Count how many lines below include the string "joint", and give that number without anything else.

════════════════════

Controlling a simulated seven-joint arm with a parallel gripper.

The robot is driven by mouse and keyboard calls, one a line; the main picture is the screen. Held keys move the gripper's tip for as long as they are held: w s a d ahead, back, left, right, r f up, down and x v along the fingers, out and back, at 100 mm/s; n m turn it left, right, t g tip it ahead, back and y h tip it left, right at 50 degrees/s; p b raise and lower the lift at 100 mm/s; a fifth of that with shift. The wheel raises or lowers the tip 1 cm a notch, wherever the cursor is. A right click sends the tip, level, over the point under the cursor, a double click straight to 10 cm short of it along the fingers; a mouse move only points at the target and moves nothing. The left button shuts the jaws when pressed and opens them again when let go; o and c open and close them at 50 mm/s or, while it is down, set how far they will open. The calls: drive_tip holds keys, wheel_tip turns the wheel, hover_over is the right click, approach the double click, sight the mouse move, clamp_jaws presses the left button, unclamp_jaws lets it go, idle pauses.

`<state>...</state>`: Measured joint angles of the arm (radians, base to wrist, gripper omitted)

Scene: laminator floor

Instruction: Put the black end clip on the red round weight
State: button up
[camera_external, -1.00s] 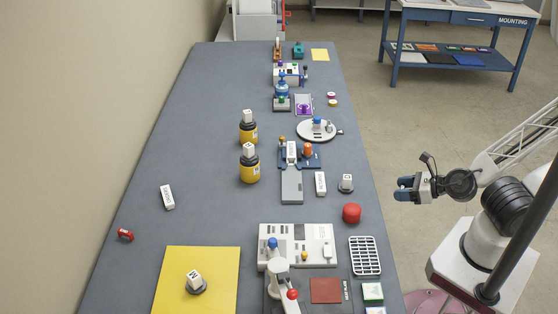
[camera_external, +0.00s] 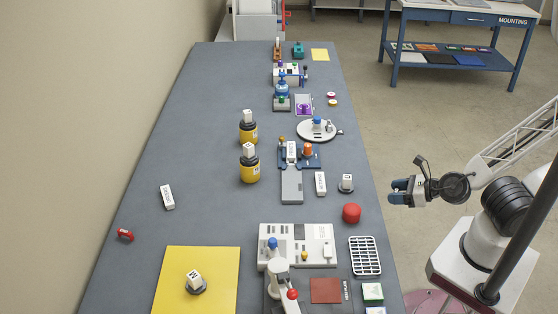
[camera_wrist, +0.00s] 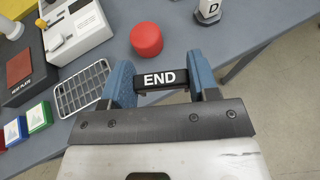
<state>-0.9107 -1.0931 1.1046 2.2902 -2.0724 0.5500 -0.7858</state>
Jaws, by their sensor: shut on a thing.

════════════════════

** OUTPUT FOR THIS EXERCISE **
2